# Work to complete:
Reproduce, without any change, the span of lines from the opening of the records below to the line containing "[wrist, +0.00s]", inclusive.

# Material provided:
=====

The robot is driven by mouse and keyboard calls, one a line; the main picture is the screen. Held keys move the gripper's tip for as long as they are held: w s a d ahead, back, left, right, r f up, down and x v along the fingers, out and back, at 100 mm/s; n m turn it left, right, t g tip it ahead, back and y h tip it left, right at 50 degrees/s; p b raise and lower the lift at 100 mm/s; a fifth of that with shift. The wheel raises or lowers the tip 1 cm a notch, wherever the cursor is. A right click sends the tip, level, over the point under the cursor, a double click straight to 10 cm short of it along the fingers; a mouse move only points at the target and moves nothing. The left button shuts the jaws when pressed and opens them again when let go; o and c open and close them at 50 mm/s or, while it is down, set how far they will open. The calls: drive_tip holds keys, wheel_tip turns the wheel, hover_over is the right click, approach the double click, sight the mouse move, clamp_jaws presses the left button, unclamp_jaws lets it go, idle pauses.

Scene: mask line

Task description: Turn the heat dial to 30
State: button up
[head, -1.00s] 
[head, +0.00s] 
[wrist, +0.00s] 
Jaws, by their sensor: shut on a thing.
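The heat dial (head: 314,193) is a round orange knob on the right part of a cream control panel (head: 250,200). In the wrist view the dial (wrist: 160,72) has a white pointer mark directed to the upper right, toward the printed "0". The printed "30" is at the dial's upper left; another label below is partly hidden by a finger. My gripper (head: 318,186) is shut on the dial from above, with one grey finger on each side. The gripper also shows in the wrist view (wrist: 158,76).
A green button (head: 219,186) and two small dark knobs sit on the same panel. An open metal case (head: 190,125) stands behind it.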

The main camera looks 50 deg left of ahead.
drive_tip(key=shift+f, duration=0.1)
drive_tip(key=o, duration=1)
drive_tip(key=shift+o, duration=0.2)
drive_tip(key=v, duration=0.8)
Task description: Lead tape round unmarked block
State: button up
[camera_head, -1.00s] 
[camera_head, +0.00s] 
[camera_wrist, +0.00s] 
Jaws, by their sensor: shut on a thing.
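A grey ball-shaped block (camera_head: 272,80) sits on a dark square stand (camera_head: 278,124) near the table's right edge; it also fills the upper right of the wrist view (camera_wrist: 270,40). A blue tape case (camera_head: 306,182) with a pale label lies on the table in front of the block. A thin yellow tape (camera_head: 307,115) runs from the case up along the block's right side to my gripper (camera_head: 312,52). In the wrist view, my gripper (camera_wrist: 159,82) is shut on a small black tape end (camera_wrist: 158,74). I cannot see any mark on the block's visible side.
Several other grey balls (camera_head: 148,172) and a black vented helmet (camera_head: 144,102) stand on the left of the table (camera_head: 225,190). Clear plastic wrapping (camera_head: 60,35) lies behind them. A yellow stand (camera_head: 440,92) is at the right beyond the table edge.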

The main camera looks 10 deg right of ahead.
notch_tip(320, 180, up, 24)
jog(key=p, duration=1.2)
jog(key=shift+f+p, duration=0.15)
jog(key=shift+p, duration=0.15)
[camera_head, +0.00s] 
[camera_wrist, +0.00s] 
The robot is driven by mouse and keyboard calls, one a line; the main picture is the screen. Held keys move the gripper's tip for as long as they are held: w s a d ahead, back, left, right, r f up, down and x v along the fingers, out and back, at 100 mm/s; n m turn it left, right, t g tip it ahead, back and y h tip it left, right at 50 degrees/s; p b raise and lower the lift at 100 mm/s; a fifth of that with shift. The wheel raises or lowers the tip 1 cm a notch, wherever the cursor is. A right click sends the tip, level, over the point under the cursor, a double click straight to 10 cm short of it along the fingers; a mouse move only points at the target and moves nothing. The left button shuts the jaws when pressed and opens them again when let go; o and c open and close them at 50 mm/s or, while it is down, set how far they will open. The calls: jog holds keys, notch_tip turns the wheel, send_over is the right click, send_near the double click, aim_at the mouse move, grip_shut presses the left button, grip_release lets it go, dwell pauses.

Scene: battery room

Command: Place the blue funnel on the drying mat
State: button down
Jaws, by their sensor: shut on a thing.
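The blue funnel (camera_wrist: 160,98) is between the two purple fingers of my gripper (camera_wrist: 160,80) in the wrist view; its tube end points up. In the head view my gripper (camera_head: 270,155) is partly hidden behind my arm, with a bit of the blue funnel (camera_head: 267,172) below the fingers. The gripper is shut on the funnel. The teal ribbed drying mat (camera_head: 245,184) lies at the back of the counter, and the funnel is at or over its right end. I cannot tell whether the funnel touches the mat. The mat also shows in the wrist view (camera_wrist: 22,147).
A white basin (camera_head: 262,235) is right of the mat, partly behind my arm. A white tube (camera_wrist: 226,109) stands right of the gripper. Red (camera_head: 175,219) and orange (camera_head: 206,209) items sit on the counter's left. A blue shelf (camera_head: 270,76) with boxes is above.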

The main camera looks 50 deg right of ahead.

=====

# Solved problem:
The robot is driven by mouse and keyboard calls, one a line; the main picture is the screen. Held keys move the gripper's tip for as long as they are held: w s a d ahead, back, left, right, r f up, down and x v along the fingers, out and back, at 100 mm/s; n m turn it left, right, t g tip it ahead, back and y h tip it left, right at 50 degrees/s; p b raise and lower the lift at 100 mm/s; a fifth of that with shift. The wheel raises or lowers the tip 1 cm a notch, wherever the cursor is. A right click sends the tip, level, over the point under the cursor, a double click straight to 10 cm short of it along the fingers; a mouse move only points at the target and moves nothing. The left button shuts the jaws when pressed and opens them again when let go; o and c open and close them at 50 mm/s or, while it is down, set how far they will open. The calls: drive_tip holds keys, wheel_tip turns the wheel, hover_over is the right click, approach the double click, sight the mouse move, clamp_jaws presses the left button, unclamp_jaws lets it go, idle pauses.

Scene: mask line

Task description: Turn the heat dial to 30
State: button up
[head, -1.00s] 
[head, +0.00s] 
[wrist, +0.00s] 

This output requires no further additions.